Or not. Episode One of the mighty Cisco support machine cranks into action approximately on cue at 8am, when I overhear a bloke from DHL asking for somebody called Simon Myers at Level 3 reception. They've never heard of him, of course, but he's in Bradford anyway, and despite him always stressing this and telling the support people to ask for John Lettice, his representative on earth, they always ask for Simon Myers. And it might be worth us just doing some kind of Vulcan mind-meld job, given the extent to which we're starting to overlap. Last night, for example, a Cisco rep who's clearly losing the plot entirely emailed some useful data for Simon to me, and left a gung ho message for him on my home phone line.

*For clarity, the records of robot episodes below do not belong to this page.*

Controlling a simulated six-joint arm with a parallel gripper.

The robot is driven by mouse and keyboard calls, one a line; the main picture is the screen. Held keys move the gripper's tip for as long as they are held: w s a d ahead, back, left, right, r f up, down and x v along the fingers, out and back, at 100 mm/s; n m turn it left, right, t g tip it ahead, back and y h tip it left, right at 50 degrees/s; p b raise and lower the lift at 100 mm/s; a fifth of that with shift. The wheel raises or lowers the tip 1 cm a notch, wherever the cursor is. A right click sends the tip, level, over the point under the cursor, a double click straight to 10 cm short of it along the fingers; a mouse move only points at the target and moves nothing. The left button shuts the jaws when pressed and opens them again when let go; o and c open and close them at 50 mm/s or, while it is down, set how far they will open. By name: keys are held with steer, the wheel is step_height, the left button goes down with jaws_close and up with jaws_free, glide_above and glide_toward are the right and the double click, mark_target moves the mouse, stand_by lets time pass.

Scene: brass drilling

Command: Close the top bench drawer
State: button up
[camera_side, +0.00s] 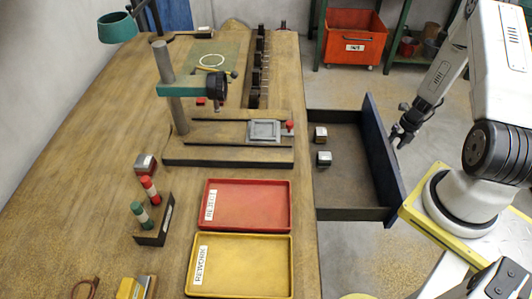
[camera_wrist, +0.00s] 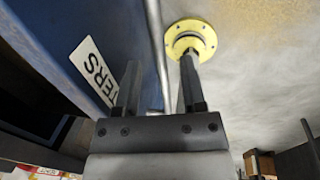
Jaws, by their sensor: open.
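The top bench drawer (camera_side: 345,207) is pulled out from the right side of the bench. Its dark blue front (camera_side: 381,160) faces right, towards my arm. Inside the drawer lie two small blocks, one brown-sided (camera_side: 320,134) and one dark with a pale top (camera_side: 324,158). My gripper (camera_side: 402,134) is just to the right of the drawer front, near its upper middle. In the wrist view my gripper (camera_wrist: 160,95) is open and empty, its fingers beside the blue drawer front (camera_wrist: 95,50), which carries a white label (camera_wrist: 93,68). Whether they touch is unclear.
A red tray (camera_side: 247,226) and a yellow tray (camera_side: 239,289) lie on the bench (camera_side: 100,150). A drill stand (camera_side: 168,95) stands behind them.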

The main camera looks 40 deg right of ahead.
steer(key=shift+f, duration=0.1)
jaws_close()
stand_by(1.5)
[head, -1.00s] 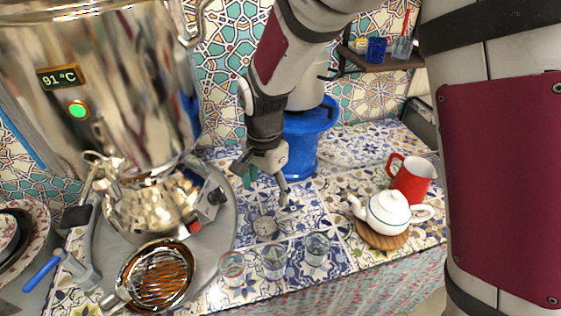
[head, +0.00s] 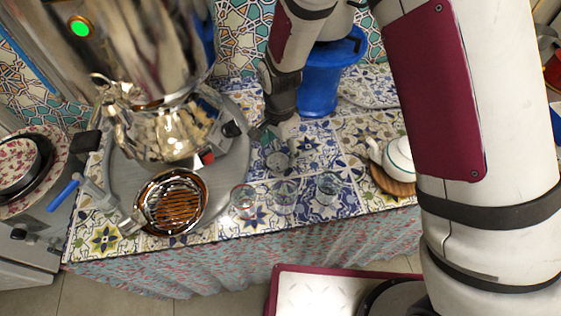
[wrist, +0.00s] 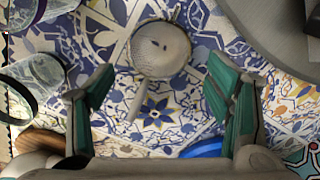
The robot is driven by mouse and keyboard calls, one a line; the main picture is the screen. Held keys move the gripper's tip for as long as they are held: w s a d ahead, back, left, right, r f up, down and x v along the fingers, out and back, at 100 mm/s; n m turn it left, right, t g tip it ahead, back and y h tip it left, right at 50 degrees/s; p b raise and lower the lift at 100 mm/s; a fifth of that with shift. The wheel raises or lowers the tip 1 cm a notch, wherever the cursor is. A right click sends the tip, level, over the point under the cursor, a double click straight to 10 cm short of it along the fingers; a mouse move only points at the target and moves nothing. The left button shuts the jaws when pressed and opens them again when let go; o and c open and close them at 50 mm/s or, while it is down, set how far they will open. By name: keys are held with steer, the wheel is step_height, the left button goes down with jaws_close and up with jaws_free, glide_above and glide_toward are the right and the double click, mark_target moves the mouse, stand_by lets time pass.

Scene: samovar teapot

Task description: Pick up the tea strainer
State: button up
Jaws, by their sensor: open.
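The tea strainer (head: 277,161) is a small, round, pale mesh piece lying on the patterned tile tabletop. In the wrist view the strainer (wrist: 160,50) shows whole, with a short handle pointing down toward my gripper and a small tab at its far side. My gripper (head: 276,139) is open and empty, pointing down just behind and above the strainer in the head view. In the wrist view its green-padded fingers (wrist: 163,82) are spread to either side of the handle, with the round mesh beyond the tips. No contact shows.
Three clear glasses (head: 283,196) stand in front of the strainer. A white teapot (head: 399,155) stands right; a blue stand (head: 320,85) is behind.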

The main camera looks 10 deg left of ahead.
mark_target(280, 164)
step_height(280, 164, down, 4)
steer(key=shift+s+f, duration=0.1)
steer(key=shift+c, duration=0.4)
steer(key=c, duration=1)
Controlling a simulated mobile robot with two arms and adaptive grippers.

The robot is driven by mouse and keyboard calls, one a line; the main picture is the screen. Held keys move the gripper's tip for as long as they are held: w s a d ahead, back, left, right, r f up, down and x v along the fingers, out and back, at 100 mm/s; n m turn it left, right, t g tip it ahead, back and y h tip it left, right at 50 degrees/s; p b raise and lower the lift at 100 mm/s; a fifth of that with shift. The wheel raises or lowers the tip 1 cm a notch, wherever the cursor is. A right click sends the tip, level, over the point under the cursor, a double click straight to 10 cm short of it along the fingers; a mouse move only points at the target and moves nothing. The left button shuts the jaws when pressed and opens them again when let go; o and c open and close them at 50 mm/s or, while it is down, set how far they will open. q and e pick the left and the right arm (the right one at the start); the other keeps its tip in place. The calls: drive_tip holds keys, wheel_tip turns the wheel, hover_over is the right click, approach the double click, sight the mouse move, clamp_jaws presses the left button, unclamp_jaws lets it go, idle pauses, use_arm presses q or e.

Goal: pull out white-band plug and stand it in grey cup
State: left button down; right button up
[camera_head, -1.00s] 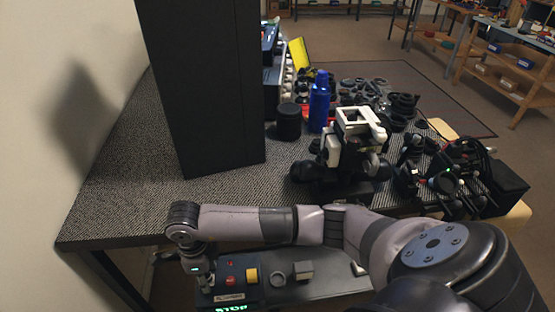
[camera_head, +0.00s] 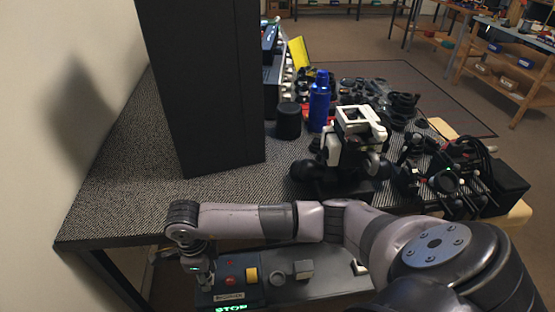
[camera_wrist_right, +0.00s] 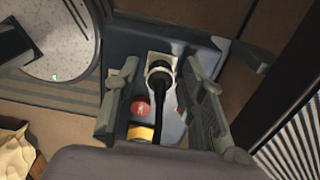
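The white-band plug (camera_wrist_right: 159,73) is black with a pale ring. In the right wrist view it stands in a pale square plate on a blue-grey panel, its black stem running toward the camera. My right gripper (camera_wrist_right: 160,98) is open, with one finger on each side of the plug and gaps to both. In the head view my right gripper (camera_head: 205,284) is over the panel's left end and hides the plug. A small round grey thing (camera_head: 277,276), possibly the grey cup, sits right of the panel's yellow block. My left gripper is not in view.
The panel has red knobs (camera_head: 231,281) and a yellow block (camera_head: 251,275) close to my right gripper. A grey block (camera_head: 302,269) stands beside the round grey thing. The dark table edge (camera_head: 125,240) is just behind my forearm.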

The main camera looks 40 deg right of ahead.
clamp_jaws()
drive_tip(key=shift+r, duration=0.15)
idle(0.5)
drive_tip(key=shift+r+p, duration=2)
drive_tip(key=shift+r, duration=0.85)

Anyway, I get the net over the DHL guy before Level 3 shoves the replacement Localdirector behind the desk then starts denying it exists (if it's not on the list it doesn't, even if it's sitting next to you — one of our Compaqs may or may not currently be in this limbo there, but that's another story), and go back to waiting for the engineer. Who arrives at 9am, this having been the time his people had actually booked him for.
This triggers my first observation about how support works, or doesn't work. Note that the hardware arrives to schedule, on greased ball-bearings, and things only start to wobble when the humans get into the picture. The picture was exactly the same regarding the Compaq I just mentioned — the swapout parts were on the lorry (albeit to the wrong place) nanoseconds after we'd put the phone down, whereas the engineer... But as I say, that's another story.
Slipping our disks
Naturally, this being The Register, it's a little more complicated than just swapping out the LocalDirector, and it's this teensie complication that turns out to be fatal. We need to get the configuration off the faulty kit in order to put it back onto the replacement, but we can't do this without the password, and we don't have the password. This is sort of our fault — the company that put the system in place (did I tell you about the backup admin server that wasn't actually connected to anything else until we noticed? But that's another story as well) is now no longer with us, and the staff who'd done it were no longer with the company well before that happened. We know somebody who thinks he might know somebody who might know where the bloke who might know the password went, but for chrissakes do you really have to involve Interpol to nail down the password for your LocalDirector?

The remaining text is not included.